Por Juan Pablo Ojeda
El Senado dio un paso fuerte contra uno de los delitos que más lastiman el bolsillo y la tranquilidad de la gente: la extorsión. Con 110 votos a favor, prácticamente un respaldo unánime, las y los senadores aprobaron una nueva Ley General para Prevenir, Investigar y Sancionar los Delitos en Materia de Extorsión. La idea central es sencilla de explicar: cerrar la puerta a la impunidad, elevar las penas y, sobre todo, obligar a que los funcionarios encargados de combatir el crimen dejen de mirar para otro lado cuando se topan con estos casos.
En pocas palabras, esta reforma es una especie de “actualización de sistema” para varias leyes: el Código Penal Federal, el Código Nacional de Procedimientos Penales, la Ley contra la Delincuencia Organizada, la de Extinción de Dominio y hasta la Ley Orgánica del Poder Judicial. ¿Por qué tantas? Porque la extorsión se comete desde muchas rutas: desde llamadas de cárcel, cobro de piso por grupos criminales o incluso desde oficinas públicas donde se toleran o permiten estas prácticas. La reforma busca cerrar cada uno de esos huecos.
Un cambio clave es que ahora cualquier funcionario que tenga responsabilidad en seguridad, justicia o vigilancia penitenciaria y que no denuncie un caso de extorsión enfrentará entre diez y veinte años de prisión. Ya no basta con “no me enteré”: el mensaje es que quien tenga la obligación de denunciar y no lo haga, también es parte del problema. Y si además algún servidor público facilita o permite que ocurra una extorsión —por ejemplo, desde un penal— la pena sube aún más: de quince a veinticinco años, más un castigo adicional de tres a cinco años extra. Es decir, la ley coloca un reflector especial en los centros penitenciarios, reconocidos como uno de los principales puntos de origen de extorsiones.

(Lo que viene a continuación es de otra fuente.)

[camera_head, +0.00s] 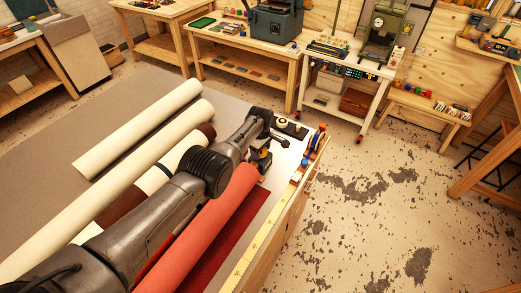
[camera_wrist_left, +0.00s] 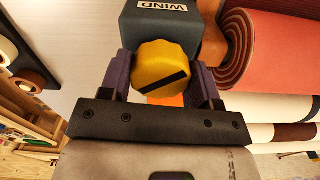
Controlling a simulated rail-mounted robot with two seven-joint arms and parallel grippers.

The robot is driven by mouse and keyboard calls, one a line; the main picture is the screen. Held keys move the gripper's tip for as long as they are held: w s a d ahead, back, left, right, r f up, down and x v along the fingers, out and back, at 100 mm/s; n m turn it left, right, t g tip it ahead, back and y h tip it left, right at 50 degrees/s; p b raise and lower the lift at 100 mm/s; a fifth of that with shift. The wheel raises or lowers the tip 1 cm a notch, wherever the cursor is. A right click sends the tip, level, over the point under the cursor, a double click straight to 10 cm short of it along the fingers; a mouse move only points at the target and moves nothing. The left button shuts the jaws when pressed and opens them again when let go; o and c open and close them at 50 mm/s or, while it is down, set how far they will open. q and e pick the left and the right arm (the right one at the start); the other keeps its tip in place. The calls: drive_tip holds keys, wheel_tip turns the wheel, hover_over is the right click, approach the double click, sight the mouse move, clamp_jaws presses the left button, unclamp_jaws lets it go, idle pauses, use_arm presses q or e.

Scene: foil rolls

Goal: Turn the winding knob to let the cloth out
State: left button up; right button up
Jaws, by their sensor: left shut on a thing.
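The yellow winding knob (camera_wrist_left: 160,68) with a black stripe shows in the left wrist view, in front of a blue-grey housing marked WIND (camera_wrist_left: 165,25). My left gripper (camera_wrist_left: 163,74) has its two purple fingers on either side of the knob and is shut on it. The black stripe lies at a slant. In the head view my left gripper (camera_head: 261,160) is at the far end of the red cloth roll (camera_head: 212,225). The arm hides part of the roll and most of the housing. My right gripper is not in view.
Dark red cloth (camera_head: 238,235) lies flat beside the red roll. White and brown rolls (camera_head: 140,130) lie on the left of the table. A yellow ruler (camera_head: 262,235) runs along the table's right edge. Wooden benches with machines stand behind; the floor to the right is clear.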

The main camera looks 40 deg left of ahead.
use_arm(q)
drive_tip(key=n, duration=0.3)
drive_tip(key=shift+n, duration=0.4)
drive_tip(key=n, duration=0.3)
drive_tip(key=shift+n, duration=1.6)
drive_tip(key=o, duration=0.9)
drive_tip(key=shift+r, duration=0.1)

Otro giro importante vino directamente de los senadores. Ellos elevaron el rango mínimo de las penas que había aprobado originalmente la Cámara de Diputados. Mientras los diputados proponían de seis a quince años de cárcel, el Senado lo empujó hasta un mínimo de quince y un máximo de veinticinco. ¿La razón? Argumentaron que las sanciones previas podrían incluso beneficiar a personas que ya están condenadas por extorsión, algo que quisieron evitar reforzando la severidad del castigo.
Además, por primera vez se incorpora una obligación expresa para que todas las autoridades involucradas actúen con respeto pleno a los derechos humanos. Puede sonar técnico, pero esto blinda los procesos para evitar abusos y fortalece la validez jurídica de las investigaciones y sentencias. También se ordena que las fiscalías —federales y locales— cuenten con unidades especializadas en extorsión con personal capacitado y certificado. Mientras esto ocurre, las unidades antisecuestro se harán cargo de manera temporal.
Incluso se atienden prácticas que parecen pequeñas, pero que son clave en el día a día del delito. Por ejemplo, quien introduzca a un penal celulares o dispositivos de comunicación sin autorización enfrentará de seis a doce años de cárcel. La idea es cortar la operación desde dentro, especialmente porque muchas extorsiones telefónicas salen de ahí.
Finalmente, se establece que los recursos obtenidos por decomisos o por procedimientos de extinción de dominio relacionados con extorsión deberán usarse, preferentemente, para reparar daños a las víctimas. Es una especie de “lo que se recupera, regresa a quienes fueron afectados”.
El dictamen regresará a la Cámara de Diputados para que revisen y avalen las modificaciones del Senado. Si lo hacen, México tendría una de las leyes más estrictas en materia de extorsión, con un enfoque que mezcla garrote legal, responsabilidad institucional y una ruta más clara de atención a víctimas.